* Begin EXTRACTED MATERIAL *

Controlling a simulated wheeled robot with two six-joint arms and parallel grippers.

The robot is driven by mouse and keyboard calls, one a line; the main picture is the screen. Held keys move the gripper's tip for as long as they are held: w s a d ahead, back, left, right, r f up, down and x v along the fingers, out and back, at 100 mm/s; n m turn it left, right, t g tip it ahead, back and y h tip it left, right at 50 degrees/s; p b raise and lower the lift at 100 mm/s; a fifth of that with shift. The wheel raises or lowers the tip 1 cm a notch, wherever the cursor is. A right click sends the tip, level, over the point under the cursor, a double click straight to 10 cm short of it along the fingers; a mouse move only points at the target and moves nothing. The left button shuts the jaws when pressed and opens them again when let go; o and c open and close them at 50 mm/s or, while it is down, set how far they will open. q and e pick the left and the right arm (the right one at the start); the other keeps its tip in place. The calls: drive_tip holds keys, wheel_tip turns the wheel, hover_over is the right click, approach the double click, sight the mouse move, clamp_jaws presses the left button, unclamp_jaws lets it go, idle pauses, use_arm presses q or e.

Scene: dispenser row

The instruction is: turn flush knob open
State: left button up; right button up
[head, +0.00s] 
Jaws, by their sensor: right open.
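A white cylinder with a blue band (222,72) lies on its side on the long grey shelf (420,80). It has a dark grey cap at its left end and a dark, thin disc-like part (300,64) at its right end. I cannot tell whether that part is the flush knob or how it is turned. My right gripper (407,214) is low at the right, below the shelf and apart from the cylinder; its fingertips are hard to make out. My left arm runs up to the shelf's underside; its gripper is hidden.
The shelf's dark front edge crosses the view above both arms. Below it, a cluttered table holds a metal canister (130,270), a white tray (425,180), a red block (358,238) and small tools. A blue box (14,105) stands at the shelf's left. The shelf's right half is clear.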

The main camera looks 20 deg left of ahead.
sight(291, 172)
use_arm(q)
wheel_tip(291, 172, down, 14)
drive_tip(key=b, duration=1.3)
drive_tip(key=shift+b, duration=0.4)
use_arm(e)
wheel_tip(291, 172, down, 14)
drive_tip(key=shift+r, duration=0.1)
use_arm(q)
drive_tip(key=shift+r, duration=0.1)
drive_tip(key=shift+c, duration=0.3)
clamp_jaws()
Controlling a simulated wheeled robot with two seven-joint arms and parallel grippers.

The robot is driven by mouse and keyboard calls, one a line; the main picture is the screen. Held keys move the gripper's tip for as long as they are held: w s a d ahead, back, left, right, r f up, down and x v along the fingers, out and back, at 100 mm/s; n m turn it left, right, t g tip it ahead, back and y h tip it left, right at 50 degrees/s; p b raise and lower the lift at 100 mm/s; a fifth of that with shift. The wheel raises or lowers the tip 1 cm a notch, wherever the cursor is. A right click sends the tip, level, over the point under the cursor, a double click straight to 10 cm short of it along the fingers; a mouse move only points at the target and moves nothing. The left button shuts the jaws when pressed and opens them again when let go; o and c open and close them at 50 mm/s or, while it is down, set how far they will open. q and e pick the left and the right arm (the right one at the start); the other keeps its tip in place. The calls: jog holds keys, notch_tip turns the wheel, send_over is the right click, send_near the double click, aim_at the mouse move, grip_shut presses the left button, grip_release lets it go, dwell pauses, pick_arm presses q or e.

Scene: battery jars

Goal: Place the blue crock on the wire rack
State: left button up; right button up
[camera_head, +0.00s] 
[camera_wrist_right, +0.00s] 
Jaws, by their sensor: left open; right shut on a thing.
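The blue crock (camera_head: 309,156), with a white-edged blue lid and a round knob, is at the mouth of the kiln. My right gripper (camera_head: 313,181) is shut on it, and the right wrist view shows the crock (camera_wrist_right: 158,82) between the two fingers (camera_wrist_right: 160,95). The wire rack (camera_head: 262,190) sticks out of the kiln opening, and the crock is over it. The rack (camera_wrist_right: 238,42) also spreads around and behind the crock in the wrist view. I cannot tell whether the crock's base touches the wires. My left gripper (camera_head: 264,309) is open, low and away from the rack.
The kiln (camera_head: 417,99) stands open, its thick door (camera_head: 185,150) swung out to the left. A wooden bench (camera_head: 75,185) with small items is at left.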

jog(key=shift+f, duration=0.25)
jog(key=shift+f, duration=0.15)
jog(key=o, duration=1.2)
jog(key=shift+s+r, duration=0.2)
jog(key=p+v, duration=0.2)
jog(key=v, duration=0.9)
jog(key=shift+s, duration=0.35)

* End EXTRACTED MATERIAL *

# DO THIS:
The first line of the records and every line down to the line with "[head, +0.00s]" must be quoted exactly; leave out all else.

# WRITTEN RESPONSE:
Controlling a simulated wheeled robot with two six-joint arms and parallel grippers.

The robot is driven by mouse and keyboard calls, one a line; the main picture is the screen. Held keys move the gripper's tip for as long as they are held: w s a d ahead, back, left, right, r f up, down and x v along the fingers, out and back, at 100 mm/s; n m turn it left, right, t g tip it ahead, back and y h tip it left, right at 50 degrees/s; p b raise and lower the lift at 100 mm/s; a fifth of that with shift. The wheel raises or lowers the tip 1 cm a notch, wherever the cursor is. A right click sends the tip, level, over the point under the cursor, a double click straight to 10 cm short of it along the fingers; a mouse move only points at the target and moves nothing. The left button shuts the jaws when pressed and opens them again when let go; o and c open and close them at 50 mm/s or, while it is down, set how far they will open. q and e pick the left and the right arm (the right one at the start); the other keeps its tip in place. The calls: drive_tip holds keys, wheel_tip turns the wheel, hover_over is the right click, approach the double click, sight the mouse move, clamp_jaws presses the left button, unclamp_jaws lets it go, idle pauses, use_arm presses q or e.

Scene: dispenser row

The instruction is: turn flush knob open
State: left button up; right button up
[head, +0.00s] 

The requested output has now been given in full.